** Start Raw data **

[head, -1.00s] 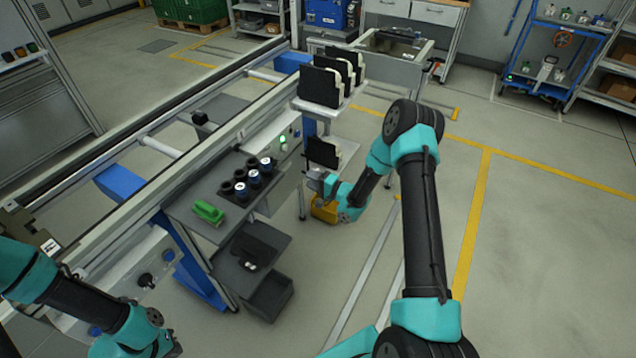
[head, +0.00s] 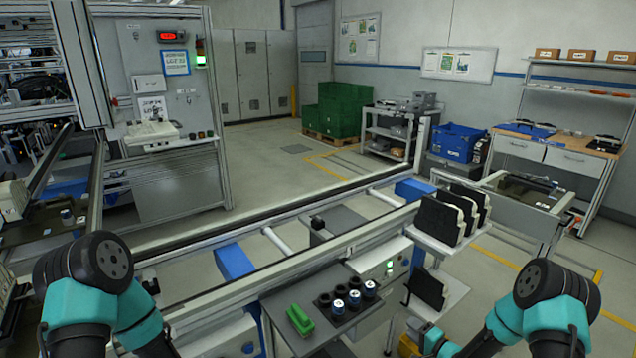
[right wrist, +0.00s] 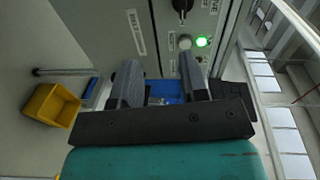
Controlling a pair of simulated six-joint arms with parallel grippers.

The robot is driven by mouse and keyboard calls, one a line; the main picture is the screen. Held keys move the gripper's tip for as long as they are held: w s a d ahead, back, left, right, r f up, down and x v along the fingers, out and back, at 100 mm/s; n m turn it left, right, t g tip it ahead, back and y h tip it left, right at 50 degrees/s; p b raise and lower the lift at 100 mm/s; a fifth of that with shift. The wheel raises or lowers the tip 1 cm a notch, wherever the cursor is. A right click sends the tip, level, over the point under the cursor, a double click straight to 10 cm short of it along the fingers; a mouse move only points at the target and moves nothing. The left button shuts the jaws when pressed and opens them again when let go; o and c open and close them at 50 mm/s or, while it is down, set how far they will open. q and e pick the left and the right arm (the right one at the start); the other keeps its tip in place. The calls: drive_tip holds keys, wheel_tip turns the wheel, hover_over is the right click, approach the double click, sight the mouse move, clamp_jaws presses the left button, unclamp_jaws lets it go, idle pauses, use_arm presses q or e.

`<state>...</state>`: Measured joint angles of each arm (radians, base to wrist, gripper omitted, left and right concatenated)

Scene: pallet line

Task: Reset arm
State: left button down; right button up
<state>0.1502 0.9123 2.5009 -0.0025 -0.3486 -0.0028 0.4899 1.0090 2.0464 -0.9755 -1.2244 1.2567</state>
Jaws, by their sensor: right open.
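My right arm comes in at the lower right of the head view. Its gripper (head: 411,322) is small and partly hidden there, beside the black-panel shelf. In the right wrist view the two grey fingers of the right gripper (right wrist: 160,88) stand apart with nothing between them. A grey panel with a lit green button (right wrist: 203,42) and a black knob (right wrist: 182,8) lies beyond the fingertips. My left arm shows at the lower left of the head view, bent downward. Its gripper is outside the frame.
A yellow bin (right wrist: 52,103) is left of the right gripper in the wrist view. Black panels (head: 435,222) stand on a white shelf. The conveyor frame (head: 290,262) runs diagonally behind.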

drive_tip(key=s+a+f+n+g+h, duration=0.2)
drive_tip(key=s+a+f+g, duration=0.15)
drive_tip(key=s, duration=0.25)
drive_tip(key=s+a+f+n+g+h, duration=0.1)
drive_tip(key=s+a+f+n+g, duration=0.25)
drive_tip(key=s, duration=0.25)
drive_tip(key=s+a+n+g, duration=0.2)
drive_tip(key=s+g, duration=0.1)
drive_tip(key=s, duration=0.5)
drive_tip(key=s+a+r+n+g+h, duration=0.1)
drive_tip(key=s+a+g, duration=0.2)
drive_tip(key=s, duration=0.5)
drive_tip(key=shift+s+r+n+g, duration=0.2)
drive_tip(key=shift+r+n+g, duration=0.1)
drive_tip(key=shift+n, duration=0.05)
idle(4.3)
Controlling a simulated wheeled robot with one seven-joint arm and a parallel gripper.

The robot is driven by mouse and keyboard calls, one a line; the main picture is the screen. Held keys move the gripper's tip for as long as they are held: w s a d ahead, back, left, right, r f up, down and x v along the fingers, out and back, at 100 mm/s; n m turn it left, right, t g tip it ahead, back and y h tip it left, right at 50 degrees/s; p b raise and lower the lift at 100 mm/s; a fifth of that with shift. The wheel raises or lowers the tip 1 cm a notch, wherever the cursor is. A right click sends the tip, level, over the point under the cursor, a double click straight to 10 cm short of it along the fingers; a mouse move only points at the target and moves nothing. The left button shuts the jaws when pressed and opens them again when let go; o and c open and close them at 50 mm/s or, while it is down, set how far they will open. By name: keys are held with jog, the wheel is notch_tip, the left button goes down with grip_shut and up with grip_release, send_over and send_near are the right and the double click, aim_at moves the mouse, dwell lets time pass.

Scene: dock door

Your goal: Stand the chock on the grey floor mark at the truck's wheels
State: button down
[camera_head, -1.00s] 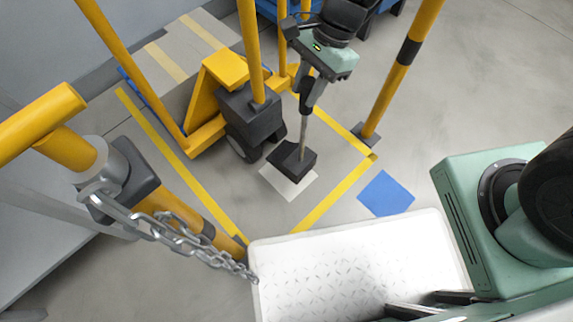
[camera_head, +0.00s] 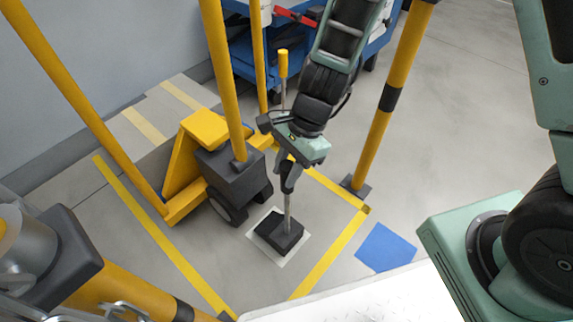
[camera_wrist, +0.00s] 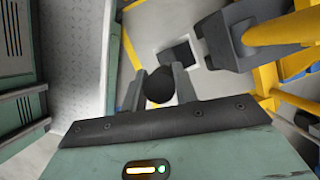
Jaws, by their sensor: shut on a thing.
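The chock (camera_head: 280,231) is a black block with a thin upright rod. It is over the light grey floor mark (camera_head: 269,252), whose edges show around it; I cannot tell for sure whether it touches the floor. My gripper (camera_head: 289,183) is shut on the upper part of the rod. In the wrist view a dark round knob (camera_wrist: 160,86) sits between my fingers, and the black block (camera_wrist: 181,55) shows beyond it on the pale mark. The yellow truck (camera_head: 205,128) stands just left of the chock, its dark wheel (camera_head: 228,207) a short gap away.
Yellow floor lines (camera_head: 330,250) border the spot. A blue floor patch (camera_head: 385,247) lies to the right. A blue cart (camera_head: 240,55) stands behind. A white surface (camera_head: 370,300) is in front.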

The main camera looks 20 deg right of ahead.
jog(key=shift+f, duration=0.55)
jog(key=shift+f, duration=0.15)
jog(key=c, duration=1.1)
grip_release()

** End Raw data **

Set each line of the records down exactly, leaving every picture out.

§ Result below
[head, -1.00s] 
[head, +0.00s] 
[right wrist, +0.00s] 
Controlling a pair of simulated six-joint arms with parallel grippers.

The robot is driven by mouse and keyboard calls, one a line; the main picture is the screen. Held keys move the gripper's tip for as long as they are held: w s a d ahead, back, left, right, r f up, down and x v along the fingers, out and back, at 100 mm/s; n m turn it left, right, t g tip it ahead, back and y h tip it left, right at 50 degrees/s; p b raise and lower the lift at 100 mm/s; a fifth of that with shift. The wheel raises or lowers the tip 1 cm a notch, wherever the cursor is. A right click sends the tip, level, over the point under the cursor, a double click straight to 10 cm short of it along the fingers; a mouse move only points at the target and moves nothing. The left button shuts the jaws when pressed and opens them again when let go; o and c open and close them at 50 mm/s or, while it is down, set how far they will open. q and e pick the left and the right arm (the right one at the start); the other keeps its tip in place. The calls: drive_tip holds keys, wheel_tip turns the wheel, hover_over is the right click, approach the double click, sight the mouse move, clamp_jaws presses the left button, unclamp_jaws lets it go, idle pauses, use_arm presses q or e.

`<state>...</state>`: Measured joint angles of each arm (radians, base to wrist, gripper omitted, left and right concatenated)

Scene: pallet line

Task: Reset arm
State: left button down; right button up
<state>0.1502 0.9123 2.5009 -0.0025 -0.3486 -0.0028 0.4899 1.0090 2.0464 -0.9755 -1.2244 1.2567</state>
Jaws, by their sensor: right open.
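My right arm comes in at the lower right of the head view. Its gripper (head: 411,322) is small and partly hidden there, beside the black-panel shelf. In the right wrist view the two grey fingers of the right gripper (right wrist: 160,88) stand apart with nothing between them. A grey panel with a lit green button (right wrist: 203,42) and a black knob (right wrist: 182,8) lies beyond the fingertips. My left arm shows at the lower left of the head view, bent downward. Its gripper is outside the frame.
A yellow bin (right wrist: 52,103) is left of the right gripper in the wrist view. Black panels (head: 435,222) stand on a white shelf. The conveyor frame (head: 290,262) runs diagonally behind.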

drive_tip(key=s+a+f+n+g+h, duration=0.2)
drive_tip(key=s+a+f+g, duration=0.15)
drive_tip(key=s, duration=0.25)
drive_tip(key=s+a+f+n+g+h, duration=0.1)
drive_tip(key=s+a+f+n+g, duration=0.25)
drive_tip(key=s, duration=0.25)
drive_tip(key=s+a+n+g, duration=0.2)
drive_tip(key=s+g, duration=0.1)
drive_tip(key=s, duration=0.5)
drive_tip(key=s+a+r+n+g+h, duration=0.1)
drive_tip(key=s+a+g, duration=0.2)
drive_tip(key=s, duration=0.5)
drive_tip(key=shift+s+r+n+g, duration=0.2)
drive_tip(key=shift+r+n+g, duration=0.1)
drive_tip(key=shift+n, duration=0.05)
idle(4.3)
Controlling a simulated wheeled robot with one seven-joint arm and a parallel gripper.

The robot is driven by mouse and keyboard calls, one a line; the main picture is the screen. Held keys move the gripper's tip for as long as they are held: w s a d ahead, back, left, right, r f up, down and x v along the fingers, out and back, at 100 mm/s; n m turn it left, right, t g tip it ahead, back and y h tip it left, right at 50 degrees/s; p b raise and lower the lift at 100 mm/s; a fifth of that with shift. The wheel raises or lowers the tip 1 cm a notch, wherever the cursor is. A right click sends the tip, level, over the point under the cursor, a double click straight to 10 cm short of it along the fingers; a mouse move only points at the target and moves nothing. The left button shuts the jaws when pressed and opens them again when let go; o and c open and close them at 50 mm/s or, while it is down, set how far they will open. By name: keys are held with jog, the wheel is notch_tip, the left button goes down with grip_shut and up with grip_release, send_over and send_near are the right and the double click, aim_at moves the mouse, dwell lets time pass.

Scene: dock door

Your goal: Stand the chock on the grey floor mark at the truck's wheels
State: button down
[camera_head, -1.00s] 
[camera_head, +0.00s] 
[camera_wrist, +0.00s] 
Jaws, by their sensor: shut on a thing.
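The chock (camera_head: 280,231) is a black block with a thin upright rod. It is over the light grey floor mark (camera_head: 269,252), whose edges show around it; I cannot tell for sure whether it touches the floor. My gripper (camera_head: 289,183) is shut on the upper part of the rod. In the wrist view a dark round knob (camera_wrist: 160,86) sits between my fingers, and the black block (camera_wrist: 181,55) shows beyond it on the pale mark. The yellow truck (camera_head: 205,128) stands just left of the chock, its dark wheel (camera_head: 228,207) a short gap away.
Yellow floor lines (camera_head: 330,250) border the spot. A blue floor patch (camera_head: 385,247) lies to the right. A blue cart (camera_head: 240,55) stands behind. A white surface (camera_head: 370,300) is in front.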

The main camera looks 20 deg right of ahead.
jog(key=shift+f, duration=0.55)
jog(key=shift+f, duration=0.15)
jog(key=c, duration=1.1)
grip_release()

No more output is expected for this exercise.